● Goal of the exercise
Count how many lines of the material hold "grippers". Respond with that number alone.

[Rows with robot tool calls]
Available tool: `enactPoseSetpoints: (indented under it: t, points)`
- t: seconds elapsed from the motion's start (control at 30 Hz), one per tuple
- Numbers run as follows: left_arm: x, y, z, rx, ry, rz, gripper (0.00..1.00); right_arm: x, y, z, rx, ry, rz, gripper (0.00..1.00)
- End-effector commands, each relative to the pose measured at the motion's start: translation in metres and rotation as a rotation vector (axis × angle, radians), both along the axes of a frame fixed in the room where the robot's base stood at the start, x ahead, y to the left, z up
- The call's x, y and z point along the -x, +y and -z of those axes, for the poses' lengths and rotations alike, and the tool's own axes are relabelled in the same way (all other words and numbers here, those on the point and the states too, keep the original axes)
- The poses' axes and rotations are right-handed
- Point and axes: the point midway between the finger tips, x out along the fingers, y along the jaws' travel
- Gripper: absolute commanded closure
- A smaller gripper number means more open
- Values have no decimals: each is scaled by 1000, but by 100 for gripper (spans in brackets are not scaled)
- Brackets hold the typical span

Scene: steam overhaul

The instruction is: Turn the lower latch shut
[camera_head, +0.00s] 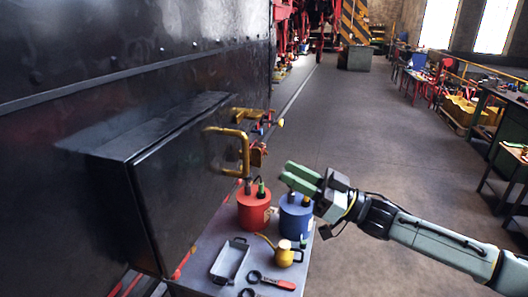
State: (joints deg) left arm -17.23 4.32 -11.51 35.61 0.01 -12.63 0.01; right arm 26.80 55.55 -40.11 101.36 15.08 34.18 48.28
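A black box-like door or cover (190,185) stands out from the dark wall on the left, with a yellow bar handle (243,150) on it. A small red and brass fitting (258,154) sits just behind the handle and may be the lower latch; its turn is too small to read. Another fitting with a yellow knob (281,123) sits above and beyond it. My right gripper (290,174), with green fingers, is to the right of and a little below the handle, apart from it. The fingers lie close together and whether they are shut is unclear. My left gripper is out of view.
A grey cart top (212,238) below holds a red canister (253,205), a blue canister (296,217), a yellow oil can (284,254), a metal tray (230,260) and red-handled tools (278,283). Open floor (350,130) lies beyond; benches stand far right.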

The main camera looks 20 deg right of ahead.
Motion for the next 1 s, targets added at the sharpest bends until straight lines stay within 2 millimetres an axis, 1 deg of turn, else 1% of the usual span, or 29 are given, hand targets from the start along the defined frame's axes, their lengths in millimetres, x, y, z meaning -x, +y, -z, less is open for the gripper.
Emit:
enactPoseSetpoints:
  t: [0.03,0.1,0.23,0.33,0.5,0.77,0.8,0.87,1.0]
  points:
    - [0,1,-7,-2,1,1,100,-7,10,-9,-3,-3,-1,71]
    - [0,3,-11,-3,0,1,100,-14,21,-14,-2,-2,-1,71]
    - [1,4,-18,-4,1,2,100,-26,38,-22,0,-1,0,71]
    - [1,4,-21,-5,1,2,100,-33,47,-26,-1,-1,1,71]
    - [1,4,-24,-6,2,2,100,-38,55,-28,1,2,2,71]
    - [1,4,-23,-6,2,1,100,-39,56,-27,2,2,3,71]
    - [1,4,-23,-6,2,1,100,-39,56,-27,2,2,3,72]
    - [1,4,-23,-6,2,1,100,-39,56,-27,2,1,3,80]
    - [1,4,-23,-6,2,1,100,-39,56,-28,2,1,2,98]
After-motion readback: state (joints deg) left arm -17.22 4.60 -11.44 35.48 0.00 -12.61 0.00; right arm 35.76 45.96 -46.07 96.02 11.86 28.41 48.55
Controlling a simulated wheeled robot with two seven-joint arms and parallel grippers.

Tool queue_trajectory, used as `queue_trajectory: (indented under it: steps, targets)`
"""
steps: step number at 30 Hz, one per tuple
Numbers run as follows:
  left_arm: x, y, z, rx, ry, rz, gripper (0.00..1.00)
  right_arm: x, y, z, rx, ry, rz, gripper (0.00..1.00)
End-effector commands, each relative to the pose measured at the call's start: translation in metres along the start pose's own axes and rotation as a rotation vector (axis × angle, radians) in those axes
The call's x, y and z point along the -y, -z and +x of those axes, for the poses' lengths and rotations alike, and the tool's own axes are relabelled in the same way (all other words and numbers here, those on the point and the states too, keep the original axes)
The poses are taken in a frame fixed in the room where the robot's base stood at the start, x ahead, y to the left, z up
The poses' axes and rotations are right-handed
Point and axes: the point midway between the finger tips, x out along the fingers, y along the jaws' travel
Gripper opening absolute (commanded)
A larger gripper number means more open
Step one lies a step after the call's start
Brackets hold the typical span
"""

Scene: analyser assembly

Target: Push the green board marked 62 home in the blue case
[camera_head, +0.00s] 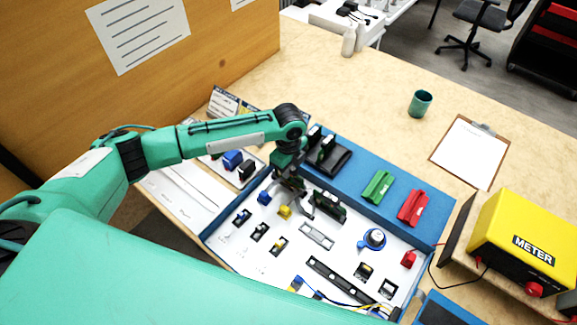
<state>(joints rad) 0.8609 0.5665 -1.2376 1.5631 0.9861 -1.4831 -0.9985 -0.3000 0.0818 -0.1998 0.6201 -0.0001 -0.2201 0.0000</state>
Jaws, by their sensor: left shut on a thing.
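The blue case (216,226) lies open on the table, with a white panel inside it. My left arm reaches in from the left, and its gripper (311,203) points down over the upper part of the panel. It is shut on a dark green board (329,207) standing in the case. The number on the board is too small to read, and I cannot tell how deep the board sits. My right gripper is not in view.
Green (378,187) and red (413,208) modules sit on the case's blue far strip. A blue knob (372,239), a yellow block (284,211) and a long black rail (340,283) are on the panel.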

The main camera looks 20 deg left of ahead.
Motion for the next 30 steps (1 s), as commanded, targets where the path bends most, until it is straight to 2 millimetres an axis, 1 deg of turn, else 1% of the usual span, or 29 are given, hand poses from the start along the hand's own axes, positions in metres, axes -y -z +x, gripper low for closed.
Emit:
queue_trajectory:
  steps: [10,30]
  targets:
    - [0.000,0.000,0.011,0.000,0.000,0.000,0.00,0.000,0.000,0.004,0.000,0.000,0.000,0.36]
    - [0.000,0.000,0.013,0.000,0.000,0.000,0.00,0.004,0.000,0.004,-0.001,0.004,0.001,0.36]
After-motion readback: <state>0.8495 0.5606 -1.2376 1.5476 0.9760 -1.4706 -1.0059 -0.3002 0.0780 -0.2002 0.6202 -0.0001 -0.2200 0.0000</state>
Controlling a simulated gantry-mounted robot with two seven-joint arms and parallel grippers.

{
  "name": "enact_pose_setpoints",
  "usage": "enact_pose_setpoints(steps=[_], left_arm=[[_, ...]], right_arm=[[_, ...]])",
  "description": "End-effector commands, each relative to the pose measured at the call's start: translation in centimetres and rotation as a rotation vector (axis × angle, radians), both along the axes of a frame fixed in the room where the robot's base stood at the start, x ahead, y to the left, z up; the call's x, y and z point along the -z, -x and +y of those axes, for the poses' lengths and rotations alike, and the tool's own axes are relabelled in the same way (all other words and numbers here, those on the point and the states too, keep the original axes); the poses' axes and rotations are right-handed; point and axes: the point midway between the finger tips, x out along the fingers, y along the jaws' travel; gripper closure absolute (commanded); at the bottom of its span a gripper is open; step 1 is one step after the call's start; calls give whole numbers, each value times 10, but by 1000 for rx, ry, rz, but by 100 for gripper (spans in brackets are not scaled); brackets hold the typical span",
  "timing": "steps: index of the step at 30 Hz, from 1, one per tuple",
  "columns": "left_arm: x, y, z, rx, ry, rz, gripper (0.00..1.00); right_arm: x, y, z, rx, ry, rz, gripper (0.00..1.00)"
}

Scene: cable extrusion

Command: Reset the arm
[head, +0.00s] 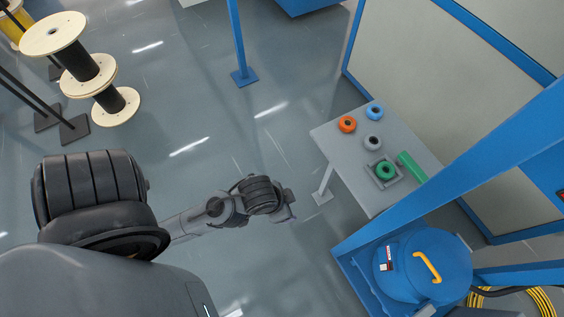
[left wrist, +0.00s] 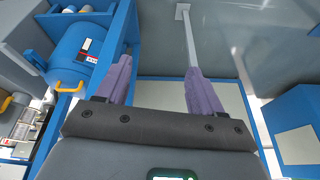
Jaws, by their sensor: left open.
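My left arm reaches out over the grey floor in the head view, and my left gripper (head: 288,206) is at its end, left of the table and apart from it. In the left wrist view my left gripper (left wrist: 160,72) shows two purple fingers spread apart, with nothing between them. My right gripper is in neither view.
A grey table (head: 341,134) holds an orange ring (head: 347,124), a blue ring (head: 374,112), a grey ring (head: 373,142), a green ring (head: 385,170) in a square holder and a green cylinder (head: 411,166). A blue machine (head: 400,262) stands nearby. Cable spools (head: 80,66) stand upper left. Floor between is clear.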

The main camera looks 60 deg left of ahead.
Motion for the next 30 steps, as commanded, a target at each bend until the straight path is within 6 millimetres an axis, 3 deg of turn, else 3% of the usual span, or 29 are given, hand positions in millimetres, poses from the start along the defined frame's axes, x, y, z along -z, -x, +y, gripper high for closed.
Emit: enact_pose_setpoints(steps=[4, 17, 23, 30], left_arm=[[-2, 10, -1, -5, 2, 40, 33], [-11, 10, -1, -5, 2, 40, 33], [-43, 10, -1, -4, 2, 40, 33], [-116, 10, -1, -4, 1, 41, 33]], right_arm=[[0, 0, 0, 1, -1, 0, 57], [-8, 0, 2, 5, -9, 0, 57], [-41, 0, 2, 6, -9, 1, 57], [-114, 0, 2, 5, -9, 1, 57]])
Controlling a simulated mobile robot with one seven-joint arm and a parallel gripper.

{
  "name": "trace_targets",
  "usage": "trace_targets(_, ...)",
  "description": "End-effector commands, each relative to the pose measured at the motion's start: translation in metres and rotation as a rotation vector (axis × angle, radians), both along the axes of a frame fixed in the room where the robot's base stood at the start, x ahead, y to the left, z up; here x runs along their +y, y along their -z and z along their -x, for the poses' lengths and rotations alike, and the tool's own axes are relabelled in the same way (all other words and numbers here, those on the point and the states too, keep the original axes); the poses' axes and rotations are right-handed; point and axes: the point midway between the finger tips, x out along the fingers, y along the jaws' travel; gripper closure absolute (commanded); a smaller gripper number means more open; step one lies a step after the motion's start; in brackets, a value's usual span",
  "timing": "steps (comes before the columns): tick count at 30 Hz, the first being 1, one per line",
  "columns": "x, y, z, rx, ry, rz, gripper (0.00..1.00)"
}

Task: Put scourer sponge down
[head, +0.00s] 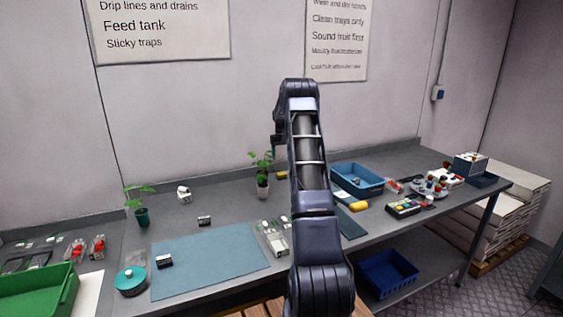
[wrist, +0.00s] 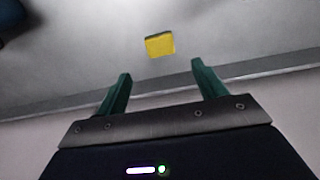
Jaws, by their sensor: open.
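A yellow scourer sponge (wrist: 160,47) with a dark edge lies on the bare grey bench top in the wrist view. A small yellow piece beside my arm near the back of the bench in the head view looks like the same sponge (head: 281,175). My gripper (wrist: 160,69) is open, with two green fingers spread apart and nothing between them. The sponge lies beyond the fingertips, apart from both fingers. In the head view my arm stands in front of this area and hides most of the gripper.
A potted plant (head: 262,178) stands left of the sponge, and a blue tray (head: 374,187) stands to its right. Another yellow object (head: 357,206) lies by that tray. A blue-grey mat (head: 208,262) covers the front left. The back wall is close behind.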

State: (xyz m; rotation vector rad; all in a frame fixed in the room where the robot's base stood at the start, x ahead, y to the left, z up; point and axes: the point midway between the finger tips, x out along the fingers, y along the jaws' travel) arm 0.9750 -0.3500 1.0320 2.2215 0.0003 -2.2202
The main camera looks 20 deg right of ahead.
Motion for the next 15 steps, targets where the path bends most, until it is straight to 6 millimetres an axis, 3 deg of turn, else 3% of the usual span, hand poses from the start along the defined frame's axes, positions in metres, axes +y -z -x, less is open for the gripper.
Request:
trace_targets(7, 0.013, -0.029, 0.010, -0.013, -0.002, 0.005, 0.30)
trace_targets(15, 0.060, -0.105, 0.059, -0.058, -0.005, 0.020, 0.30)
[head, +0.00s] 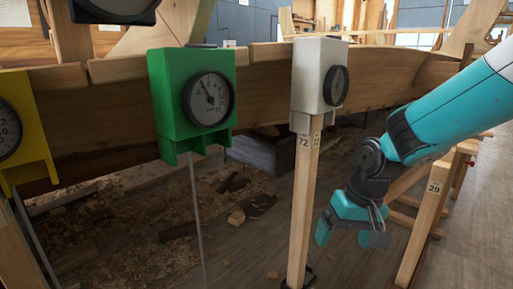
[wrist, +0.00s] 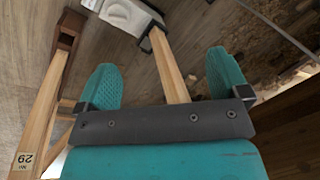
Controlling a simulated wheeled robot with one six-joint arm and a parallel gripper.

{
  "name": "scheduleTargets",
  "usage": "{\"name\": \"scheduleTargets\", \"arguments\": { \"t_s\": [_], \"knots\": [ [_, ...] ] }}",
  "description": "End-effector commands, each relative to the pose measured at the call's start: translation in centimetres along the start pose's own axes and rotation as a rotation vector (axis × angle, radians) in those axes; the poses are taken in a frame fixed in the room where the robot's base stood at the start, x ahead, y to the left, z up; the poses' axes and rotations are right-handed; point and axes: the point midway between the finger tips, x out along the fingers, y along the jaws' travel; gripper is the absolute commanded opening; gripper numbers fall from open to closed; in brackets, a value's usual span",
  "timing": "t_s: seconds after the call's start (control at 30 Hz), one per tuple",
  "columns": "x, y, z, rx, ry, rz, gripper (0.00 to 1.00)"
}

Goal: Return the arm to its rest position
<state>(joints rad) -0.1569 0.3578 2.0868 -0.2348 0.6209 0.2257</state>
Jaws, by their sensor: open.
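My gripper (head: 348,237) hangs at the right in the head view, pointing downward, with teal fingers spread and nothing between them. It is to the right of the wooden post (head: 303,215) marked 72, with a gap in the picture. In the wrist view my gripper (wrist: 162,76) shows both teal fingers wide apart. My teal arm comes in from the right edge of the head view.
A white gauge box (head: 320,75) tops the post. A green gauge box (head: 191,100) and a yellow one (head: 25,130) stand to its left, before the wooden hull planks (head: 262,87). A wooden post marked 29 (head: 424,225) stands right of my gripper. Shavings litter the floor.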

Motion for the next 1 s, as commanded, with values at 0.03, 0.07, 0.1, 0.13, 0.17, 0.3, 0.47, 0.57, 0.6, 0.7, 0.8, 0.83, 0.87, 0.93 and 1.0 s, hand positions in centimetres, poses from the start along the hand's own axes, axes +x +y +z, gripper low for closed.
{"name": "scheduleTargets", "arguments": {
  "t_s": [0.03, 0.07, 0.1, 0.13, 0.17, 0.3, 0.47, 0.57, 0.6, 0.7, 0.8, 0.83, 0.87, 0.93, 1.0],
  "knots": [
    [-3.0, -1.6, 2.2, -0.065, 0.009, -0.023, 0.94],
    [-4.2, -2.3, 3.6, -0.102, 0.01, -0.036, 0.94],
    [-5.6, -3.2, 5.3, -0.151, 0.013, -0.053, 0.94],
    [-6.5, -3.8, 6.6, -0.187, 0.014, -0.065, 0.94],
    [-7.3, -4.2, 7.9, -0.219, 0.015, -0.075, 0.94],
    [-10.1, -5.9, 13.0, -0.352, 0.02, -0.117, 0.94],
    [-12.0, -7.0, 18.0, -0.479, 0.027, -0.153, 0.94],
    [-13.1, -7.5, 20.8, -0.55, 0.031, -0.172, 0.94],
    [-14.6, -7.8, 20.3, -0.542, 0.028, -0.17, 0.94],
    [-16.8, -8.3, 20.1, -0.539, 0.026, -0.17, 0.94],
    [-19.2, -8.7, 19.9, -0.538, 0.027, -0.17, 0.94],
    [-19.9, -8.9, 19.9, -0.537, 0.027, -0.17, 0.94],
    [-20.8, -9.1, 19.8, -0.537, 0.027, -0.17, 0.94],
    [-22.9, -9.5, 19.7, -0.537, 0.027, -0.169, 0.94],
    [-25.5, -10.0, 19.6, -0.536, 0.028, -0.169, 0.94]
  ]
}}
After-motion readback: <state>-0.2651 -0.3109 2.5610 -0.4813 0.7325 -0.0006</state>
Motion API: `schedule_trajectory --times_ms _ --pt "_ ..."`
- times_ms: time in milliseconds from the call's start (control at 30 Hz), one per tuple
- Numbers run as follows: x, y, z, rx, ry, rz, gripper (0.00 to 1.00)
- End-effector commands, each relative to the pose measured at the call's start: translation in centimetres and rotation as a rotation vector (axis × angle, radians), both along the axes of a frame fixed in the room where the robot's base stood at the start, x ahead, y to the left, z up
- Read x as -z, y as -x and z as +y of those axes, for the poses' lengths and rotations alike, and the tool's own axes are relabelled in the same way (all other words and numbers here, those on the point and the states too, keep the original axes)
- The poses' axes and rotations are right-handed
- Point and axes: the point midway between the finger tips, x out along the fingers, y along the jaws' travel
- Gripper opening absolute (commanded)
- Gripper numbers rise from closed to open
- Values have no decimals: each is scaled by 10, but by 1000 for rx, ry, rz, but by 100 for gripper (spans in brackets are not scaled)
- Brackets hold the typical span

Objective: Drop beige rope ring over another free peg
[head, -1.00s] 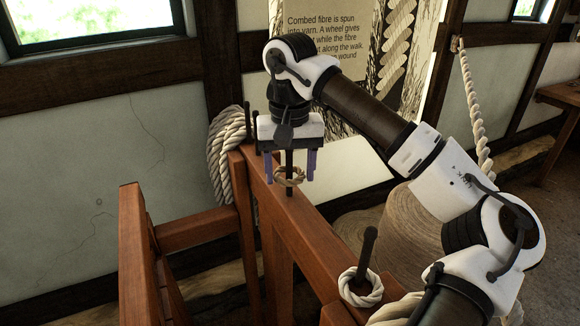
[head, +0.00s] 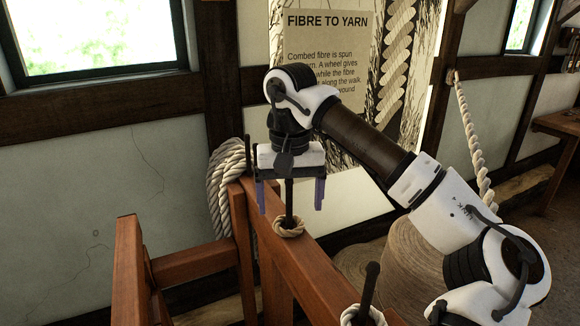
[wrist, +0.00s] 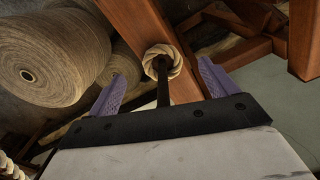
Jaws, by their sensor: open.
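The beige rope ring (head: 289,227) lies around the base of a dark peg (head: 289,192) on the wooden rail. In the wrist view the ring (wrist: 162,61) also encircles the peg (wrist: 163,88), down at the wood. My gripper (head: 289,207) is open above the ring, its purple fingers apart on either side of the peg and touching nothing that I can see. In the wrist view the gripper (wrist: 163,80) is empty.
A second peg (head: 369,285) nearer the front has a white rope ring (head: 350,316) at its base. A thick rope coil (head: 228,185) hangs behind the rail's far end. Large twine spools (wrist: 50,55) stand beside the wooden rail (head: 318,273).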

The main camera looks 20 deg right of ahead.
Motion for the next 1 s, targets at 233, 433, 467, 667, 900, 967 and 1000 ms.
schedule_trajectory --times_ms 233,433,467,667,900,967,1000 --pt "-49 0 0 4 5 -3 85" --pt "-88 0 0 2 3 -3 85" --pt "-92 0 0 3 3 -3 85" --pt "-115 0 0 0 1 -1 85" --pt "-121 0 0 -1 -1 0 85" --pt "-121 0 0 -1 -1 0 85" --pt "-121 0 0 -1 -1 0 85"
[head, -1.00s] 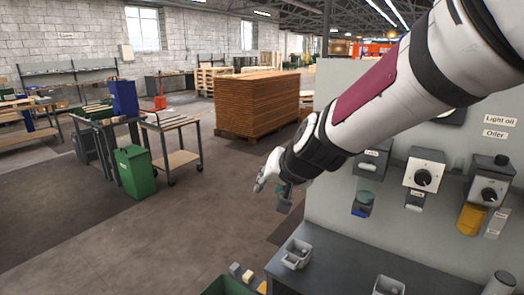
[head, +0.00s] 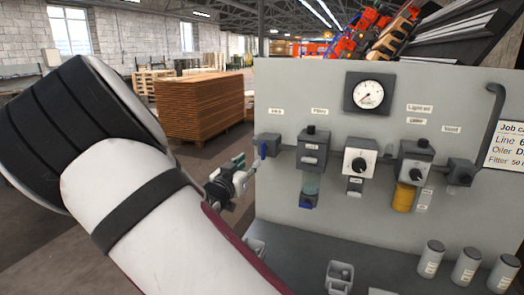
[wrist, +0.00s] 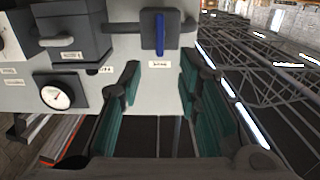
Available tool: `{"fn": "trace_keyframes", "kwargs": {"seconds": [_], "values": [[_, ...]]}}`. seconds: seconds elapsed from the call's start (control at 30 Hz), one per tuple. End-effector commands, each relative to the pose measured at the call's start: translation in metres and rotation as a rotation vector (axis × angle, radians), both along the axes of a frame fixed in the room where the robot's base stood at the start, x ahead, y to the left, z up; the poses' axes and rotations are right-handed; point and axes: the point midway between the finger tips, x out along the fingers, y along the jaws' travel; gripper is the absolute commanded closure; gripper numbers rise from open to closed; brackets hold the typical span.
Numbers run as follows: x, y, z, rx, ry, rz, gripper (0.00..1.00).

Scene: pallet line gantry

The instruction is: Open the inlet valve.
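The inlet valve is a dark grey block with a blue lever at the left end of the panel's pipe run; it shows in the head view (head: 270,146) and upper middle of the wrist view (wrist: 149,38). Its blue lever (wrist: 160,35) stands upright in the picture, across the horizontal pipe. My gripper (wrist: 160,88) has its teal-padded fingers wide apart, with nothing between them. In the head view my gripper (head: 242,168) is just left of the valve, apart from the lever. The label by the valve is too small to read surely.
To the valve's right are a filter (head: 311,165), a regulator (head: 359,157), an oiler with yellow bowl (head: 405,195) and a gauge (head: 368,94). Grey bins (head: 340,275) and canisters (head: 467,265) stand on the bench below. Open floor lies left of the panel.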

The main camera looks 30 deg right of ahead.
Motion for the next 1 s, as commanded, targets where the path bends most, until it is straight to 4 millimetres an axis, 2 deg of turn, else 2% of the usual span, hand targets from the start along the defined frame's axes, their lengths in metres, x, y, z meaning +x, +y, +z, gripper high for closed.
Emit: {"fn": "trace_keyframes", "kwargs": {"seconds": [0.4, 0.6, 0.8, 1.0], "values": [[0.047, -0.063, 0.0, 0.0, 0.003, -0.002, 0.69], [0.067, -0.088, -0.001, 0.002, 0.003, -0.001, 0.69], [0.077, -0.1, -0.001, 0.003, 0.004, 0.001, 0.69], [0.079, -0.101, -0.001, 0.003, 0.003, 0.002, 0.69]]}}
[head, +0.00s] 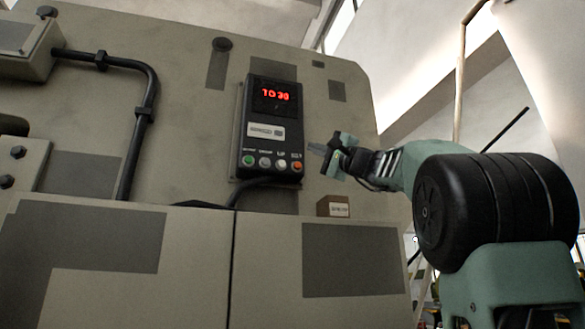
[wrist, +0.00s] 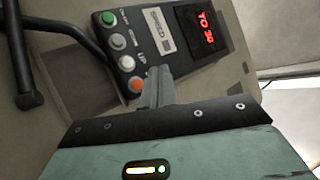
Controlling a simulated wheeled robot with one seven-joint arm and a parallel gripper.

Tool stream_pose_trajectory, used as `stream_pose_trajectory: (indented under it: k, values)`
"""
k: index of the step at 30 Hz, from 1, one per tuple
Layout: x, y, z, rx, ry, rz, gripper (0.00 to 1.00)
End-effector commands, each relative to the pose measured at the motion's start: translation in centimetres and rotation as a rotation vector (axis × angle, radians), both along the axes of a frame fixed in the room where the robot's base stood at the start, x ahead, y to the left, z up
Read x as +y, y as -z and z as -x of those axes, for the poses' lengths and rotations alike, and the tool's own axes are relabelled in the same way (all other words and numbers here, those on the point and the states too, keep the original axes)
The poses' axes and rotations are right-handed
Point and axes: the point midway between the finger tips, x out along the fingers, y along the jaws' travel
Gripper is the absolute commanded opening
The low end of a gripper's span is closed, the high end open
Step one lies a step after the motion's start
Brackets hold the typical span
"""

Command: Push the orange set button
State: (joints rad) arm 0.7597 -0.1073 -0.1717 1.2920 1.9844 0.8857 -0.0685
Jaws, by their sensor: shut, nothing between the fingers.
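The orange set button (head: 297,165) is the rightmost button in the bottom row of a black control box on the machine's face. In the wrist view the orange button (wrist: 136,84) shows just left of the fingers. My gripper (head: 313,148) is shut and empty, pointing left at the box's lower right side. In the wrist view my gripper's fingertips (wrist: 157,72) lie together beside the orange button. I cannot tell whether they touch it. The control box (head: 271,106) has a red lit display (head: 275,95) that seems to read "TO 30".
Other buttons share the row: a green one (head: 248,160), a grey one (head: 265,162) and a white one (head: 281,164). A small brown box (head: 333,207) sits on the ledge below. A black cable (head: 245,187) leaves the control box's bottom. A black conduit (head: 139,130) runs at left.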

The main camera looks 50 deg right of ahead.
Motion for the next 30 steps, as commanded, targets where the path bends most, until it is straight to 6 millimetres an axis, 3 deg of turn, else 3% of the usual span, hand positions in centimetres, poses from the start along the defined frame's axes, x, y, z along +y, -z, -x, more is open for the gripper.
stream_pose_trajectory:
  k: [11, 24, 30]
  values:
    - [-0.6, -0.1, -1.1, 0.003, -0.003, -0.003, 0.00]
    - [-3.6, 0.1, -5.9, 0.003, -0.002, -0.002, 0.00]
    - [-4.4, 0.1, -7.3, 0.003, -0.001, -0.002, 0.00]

● Answer to the exercise
2